Dataset records:

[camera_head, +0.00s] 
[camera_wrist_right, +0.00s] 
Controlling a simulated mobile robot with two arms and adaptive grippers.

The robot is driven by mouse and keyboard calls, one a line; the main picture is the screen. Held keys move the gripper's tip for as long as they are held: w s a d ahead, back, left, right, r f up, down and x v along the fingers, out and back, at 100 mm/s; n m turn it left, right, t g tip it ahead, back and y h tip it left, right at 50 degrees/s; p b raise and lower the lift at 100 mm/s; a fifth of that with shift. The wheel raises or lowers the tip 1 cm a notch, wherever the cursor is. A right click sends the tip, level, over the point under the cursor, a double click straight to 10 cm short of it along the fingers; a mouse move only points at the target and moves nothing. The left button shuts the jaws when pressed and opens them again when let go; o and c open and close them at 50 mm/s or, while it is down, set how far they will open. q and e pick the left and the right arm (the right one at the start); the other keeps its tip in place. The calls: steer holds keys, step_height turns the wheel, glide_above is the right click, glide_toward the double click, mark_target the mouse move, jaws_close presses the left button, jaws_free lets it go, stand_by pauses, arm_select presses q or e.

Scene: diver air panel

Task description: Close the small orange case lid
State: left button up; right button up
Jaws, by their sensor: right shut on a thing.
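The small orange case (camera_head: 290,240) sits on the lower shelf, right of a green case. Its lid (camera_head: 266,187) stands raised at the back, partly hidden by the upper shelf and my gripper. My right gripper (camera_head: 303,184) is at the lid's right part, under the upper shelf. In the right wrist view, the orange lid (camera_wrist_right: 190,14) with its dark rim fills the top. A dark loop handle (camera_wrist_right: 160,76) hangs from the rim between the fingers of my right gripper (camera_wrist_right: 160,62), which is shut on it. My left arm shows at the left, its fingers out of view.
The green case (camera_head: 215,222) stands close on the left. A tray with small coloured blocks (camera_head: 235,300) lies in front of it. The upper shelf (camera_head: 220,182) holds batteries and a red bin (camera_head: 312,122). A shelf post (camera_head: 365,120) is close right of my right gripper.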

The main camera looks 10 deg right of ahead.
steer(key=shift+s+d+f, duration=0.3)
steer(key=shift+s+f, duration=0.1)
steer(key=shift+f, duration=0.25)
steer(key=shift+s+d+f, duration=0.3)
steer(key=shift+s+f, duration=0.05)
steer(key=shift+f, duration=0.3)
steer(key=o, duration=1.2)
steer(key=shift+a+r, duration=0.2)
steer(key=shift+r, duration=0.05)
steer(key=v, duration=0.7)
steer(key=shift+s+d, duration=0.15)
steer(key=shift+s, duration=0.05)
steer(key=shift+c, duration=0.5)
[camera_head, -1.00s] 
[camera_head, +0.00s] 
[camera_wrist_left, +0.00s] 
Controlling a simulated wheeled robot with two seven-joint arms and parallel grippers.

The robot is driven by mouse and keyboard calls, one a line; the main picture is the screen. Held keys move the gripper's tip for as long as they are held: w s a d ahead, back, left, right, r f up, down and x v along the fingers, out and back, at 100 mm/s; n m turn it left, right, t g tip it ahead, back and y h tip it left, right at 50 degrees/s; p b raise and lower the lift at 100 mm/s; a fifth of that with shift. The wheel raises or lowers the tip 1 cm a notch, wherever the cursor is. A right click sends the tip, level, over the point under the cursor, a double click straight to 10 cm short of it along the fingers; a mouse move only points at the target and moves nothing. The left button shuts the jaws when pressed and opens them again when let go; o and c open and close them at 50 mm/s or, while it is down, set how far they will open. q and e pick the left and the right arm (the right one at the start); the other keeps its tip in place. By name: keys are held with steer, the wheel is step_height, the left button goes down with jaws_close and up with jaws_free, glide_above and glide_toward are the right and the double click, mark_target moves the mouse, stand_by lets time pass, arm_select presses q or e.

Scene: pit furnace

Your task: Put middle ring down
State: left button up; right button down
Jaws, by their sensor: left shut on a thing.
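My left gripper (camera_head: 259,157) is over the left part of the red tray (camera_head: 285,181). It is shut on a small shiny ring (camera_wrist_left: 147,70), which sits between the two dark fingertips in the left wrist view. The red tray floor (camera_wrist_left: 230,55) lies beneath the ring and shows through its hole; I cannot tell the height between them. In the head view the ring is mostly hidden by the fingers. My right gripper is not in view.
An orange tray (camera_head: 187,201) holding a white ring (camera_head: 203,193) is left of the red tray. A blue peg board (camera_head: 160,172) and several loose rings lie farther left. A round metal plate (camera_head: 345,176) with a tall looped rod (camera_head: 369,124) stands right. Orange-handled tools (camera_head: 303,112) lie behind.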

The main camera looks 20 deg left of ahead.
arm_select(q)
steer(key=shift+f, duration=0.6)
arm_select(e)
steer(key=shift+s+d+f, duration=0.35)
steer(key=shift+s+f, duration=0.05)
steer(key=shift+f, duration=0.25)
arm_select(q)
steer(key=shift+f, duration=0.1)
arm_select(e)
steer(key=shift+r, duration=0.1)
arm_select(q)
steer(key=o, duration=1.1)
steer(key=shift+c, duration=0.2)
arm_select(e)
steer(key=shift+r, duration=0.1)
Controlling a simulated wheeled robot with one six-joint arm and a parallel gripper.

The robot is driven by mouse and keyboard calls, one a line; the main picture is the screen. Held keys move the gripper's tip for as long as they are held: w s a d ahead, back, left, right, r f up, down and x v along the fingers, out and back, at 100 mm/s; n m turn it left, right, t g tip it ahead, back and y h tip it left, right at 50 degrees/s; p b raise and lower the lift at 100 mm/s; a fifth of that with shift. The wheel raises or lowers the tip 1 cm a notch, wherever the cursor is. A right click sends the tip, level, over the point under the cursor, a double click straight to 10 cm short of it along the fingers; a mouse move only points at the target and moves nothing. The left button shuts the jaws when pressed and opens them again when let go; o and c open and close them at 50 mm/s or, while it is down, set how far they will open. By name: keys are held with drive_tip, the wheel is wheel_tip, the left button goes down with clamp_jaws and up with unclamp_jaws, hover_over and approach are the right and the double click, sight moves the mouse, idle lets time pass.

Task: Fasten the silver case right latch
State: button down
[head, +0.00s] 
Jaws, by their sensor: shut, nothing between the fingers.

Exercise details: Please restate the whole listing word for word.

Output for this exercise:
[camera_head, +0.00s] 
[camera_wrist_right, +0.00s] 
Controlling a simulated mobile robot with two arms and adaptive grippers.

The robot is driven by mouse and keyboard calls, one a line; the main picture is the screen. Held keys move the gripper's tip for as long as they are held: w s a d ahead, back, left, right, r f up, down and x v along the fingers, out and back, at 100 mm/s; n m turn it left, right, t g tip it ahead, back and y h tip it left, right at 50 degrees/s; p b raise and lower the lift at 100 mm/s; a fifth of that with shift. The wheel raises or lowers the tip 1 cm a notch, wherever the cursor is. A right click sends the tip, level, over the point under the cursor, a double click straight to 10 cm short of it along the fingers; a mouse move only points at the target and moves nothing. The left button shuts the jaws when pressed and opens them again when let go; o and c open and close them at 50 mm/s or, while it is down, set how far they will open. q and e pick the left and the right arm (the right one at the start); the other keeps its tip in place. The calls: steer holds keys, step_height turns the wheel, glide_above is the right click, glide_toward the double click, mark_target the mouse move, jaws_close presses the left button, jaws_free lets it go, stand_by pauses, arm_select presses q or e.

Scene: diver air panel

Task description: Close the small orange case lid
State: left button up; right button up
Jaws, by their sensor: right shut on a thing.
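The small orange case (camera_head: 290,240) sits on the lower shelf, right of a green case. Its lid (camera_head: 266,187) stands raised at the back, partly hidden by the upper shelf and my gripper. My right gripper (camera_head: 303,184) is at the lid's right part, under the upper shelf. In the right wrist view, the orange lid (camera_wrist_right: 190,14) with its dark rim fills the top. A dark loop handle (camera_wrist_right: 160,76) hangs from the rim between the fingers of my right gripper (camera_wrist_right: 160,62), which is shut on it. My left arm shows at the left, its fingers out of view.
The green case (camera_head: 215,222) stands close on the left. A tray with small coloured blocks (camera_head: 235,300) lies in front of it. The upper shelf (camera_head: 220,182) holds batteries and a red bin (camera_head: 312,122). A shelf post (camera_head: 365,120) is close right of my right gripper.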

The main camera looks 10 deg right of ahead.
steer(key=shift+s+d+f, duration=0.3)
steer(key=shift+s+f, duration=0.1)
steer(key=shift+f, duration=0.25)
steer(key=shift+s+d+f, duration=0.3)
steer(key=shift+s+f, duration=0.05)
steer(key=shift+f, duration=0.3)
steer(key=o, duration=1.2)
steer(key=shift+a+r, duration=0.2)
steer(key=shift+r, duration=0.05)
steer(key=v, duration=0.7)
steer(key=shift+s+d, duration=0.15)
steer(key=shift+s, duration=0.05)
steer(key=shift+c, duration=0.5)
[camera_head, -1.00s] 
[camera_head, +0.00s] 
[camera_wrist_left, +0.00s] 
Controlling a simulated wheeled robot with two seven-joint arms and parallel grippers.

The robot is driven by mouse and keyboard calls, one a line; the main picture is the screen. Held keys move the gripper's tip for as long as they are held: w s a d ahead, back, left, right, r f up, down and x v along the fingers, out and back, at 100 mm/s; n m turn it left, right, t g tip it ahead, back and y h tip it left, right at 50 degrees/s; p b raise and lower the lift at 100 mm/s; a fifth of that with shift. The wheel raises or lowers the tip 1 cm a notch, wherever the cursor is. A right click sends the tip, level, over the point under the cursor, a double click straight to 10 cm short of it along the fingers; a mouse move only points at the target and moves nothing. The left button shuts the jaws when pressed and opens them again when let go; o and c open and close them at 50 mm/s or, while it is down, set how far they will open. q and e pick the left and the right arm (the right one at the start); the other keeps its tip in place. By name: keys are held with steer, the wheel is step_height, the left button goes down with jaws_close and up with jaws_free, glide_above and glide_toward are the right and the double click, mark_target moves the mouse, stand_by lets time pass, arm_select presses q or e.

Scene: pit furnace

Your task: Put middle ring down
State: left button up; right button down
Jaws, by their sensor: left shut on a thing.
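My left gripper (camera_head: 259,157) is over the left part of the red tray (camera_head: 285,181). It is shut on a small shiny ring (camera_wrist_left: 147,70), which sits between the two dark fingertips in the left wrist view. The red tray floor (camera_wrist_left: 230,55) lies beneath the ring and shows through its hole; I cannot tell the height between them. In the head view the ring is mostly hidden by the fingers. My right gripper is not in view.
An orange tray (camera_head: 187,201) holding a white ring (camera_head: 203,193) is left of the red tray. A blue peg board (camera_head: 160,172) and several loose rings lie farther left. A round metal plate (camera_head: 345,176) with a tall looped rod (camera_head: 369,124) stands right. Orange-handled tools (camera_head: 303,112) lie behind.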

The main camera looks 20 deg left of ahead.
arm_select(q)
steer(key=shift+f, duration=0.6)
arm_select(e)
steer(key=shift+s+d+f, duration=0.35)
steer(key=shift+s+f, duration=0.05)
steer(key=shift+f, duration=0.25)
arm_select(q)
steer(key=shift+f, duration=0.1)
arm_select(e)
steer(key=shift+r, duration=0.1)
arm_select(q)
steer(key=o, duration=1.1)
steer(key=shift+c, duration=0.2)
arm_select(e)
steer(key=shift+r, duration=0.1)
Controlling a simulated wheeled robot with one six-joint arm and a parallel gripper.

The robot is driven by mouse and keyboard calls, one a line; the main picture is the screen. Held keys move the gripper's tip for as long as they are held: w s a d ahead, back, left, right, r f up, down and x v along the fingers, out and back, at 100 mm/s; n m turn it left, right, t g tip it ahead, back and y h tip it left, right at 50 degrees/s; p b raise and lower the lift at 100 mm/s; a fifth of that with shift. The wheel raises or lowers the tip 1 cm a notch, wherever the cursor is. A right click sends the tip, level, over the point under the cursor, a double click straight to 10 cm short of it along the fingers; a mouse move only points at the target and moves nothing. The left button shuts the jaws when pressed and opens them again when let go; o and c open and close them at 50 mm/s or, while it is down, set how far they will open. By name: keys are held with drive_tip, the wheel is wheel_tip, the left button goes down with clamp_jaws and up with unclamp_jaws, hover_over and approach are the right and the double click, sight moves the mouse, idle lets time pass.

Task: Fasten the silver case right latch
State: button down
[head, +0.00s] 
Jaws, by their sensor: shut, nothing between the fingers.

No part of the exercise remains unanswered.